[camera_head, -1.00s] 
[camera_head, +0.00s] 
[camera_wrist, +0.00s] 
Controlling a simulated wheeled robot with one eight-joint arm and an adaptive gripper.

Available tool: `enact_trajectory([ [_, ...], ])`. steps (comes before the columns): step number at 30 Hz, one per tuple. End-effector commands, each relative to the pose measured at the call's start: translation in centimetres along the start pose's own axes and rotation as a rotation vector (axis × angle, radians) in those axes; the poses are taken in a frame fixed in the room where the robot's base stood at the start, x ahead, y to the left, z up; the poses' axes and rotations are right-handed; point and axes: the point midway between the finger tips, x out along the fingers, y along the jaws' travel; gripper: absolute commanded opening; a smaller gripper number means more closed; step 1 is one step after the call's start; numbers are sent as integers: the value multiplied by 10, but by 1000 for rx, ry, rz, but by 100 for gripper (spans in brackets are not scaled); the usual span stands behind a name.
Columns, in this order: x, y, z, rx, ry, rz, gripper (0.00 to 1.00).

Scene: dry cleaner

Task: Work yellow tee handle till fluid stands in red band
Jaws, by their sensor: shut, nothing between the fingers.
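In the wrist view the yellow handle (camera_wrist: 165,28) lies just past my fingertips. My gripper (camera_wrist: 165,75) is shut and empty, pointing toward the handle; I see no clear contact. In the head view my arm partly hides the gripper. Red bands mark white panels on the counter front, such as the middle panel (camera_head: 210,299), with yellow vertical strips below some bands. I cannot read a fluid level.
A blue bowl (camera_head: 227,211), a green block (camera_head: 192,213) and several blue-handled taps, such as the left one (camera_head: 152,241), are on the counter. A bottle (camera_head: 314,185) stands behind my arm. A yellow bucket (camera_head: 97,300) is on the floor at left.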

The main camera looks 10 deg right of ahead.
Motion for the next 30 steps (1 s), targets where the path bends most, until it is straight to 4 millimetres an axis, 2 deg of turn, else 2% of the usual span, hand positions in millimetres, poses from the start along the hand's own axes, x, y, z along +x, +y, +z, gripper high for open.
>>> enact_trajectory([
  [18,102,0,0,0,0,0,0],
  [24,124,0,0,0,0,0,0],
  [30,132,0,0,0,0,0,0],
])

# What you are asked to do:
Type out all of the material again, word for word.

# Task result:
[camera_head, -1.00s] 
[camera_head, +0.00s] 
[camera_wrist, +0.00s] 
Controlling a simulated wheeled robot with one eight-joint arm and an adaptive gripper.

Available tool: `enact_trajectory([ [_, ...], ])`. steps (comes before the columns): step number at 30 Hz, one per tuple. End-effector commands, each relative to the pose measured at the call's start: translation in centimetres along the start pose's own axes and rotation as a rotation vector (axis × angle, radians) in those axes; the poses are taken in a frame fixed in the room where the robot's base stood at the start, x ahead, y to the left, z up; the poses' axes and rotations are right-handed; point and axes: the point midway between the finger tips, x out along the fingers, y along the jaws' travel; gripper: absolute commanded opening; a smaller gripper number means more closed; step 1 is one step after the call's start; numbers are sent as integers: the value multiplied by 10, but by 1000 for rx, ry, rz, but by 100 for gripper (spans in brackets are not scaled); the usual span stands behind a name.
Columns, in this order: x, y, z, rx, ry, rz, gripper (0.00 to 1.00).

Scene: dry cleaner

Task: Work yellow tee handle till fluid stands in red band
Jaws, by their sensor: shut, nothing between the fingers.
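In the wrist view the yellow handle (camera_wrist: 165,28) lies just past my fingertips. My gripper (camera_wrist: 165,75) is shut and empty, pointing toward the handle; I see no clear contact. In the head view my arm partly hides the gripper. Red bands mark white panels on the counter front, such as the middle panel (camera_head: 210,299), with yellow vertical strips below some bands. I cannot read a fluid level.
A blue bowl (camera_head: 227,211), a green block (camera_head: 192,213) and several blue-handled taps, such as the left one (camera_head: 152,241), are on the counter. A bottle (camera_head: 314,185) stands behind my arm. A yellow bucket (camera_head: 97,300) is on the floor at left.

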The main camera looks 10 deg right of ahead.
Motion for the next 30 steps (1 s), targets where the path bends most, until it is straight to 4 millimetres an axis, 2 deg of turn, else 2% of the usual span, hand positions in millimetres, poses from the start along the hand's own axes, x, y, z along +x, +y, +z, gripper high for open.
>>> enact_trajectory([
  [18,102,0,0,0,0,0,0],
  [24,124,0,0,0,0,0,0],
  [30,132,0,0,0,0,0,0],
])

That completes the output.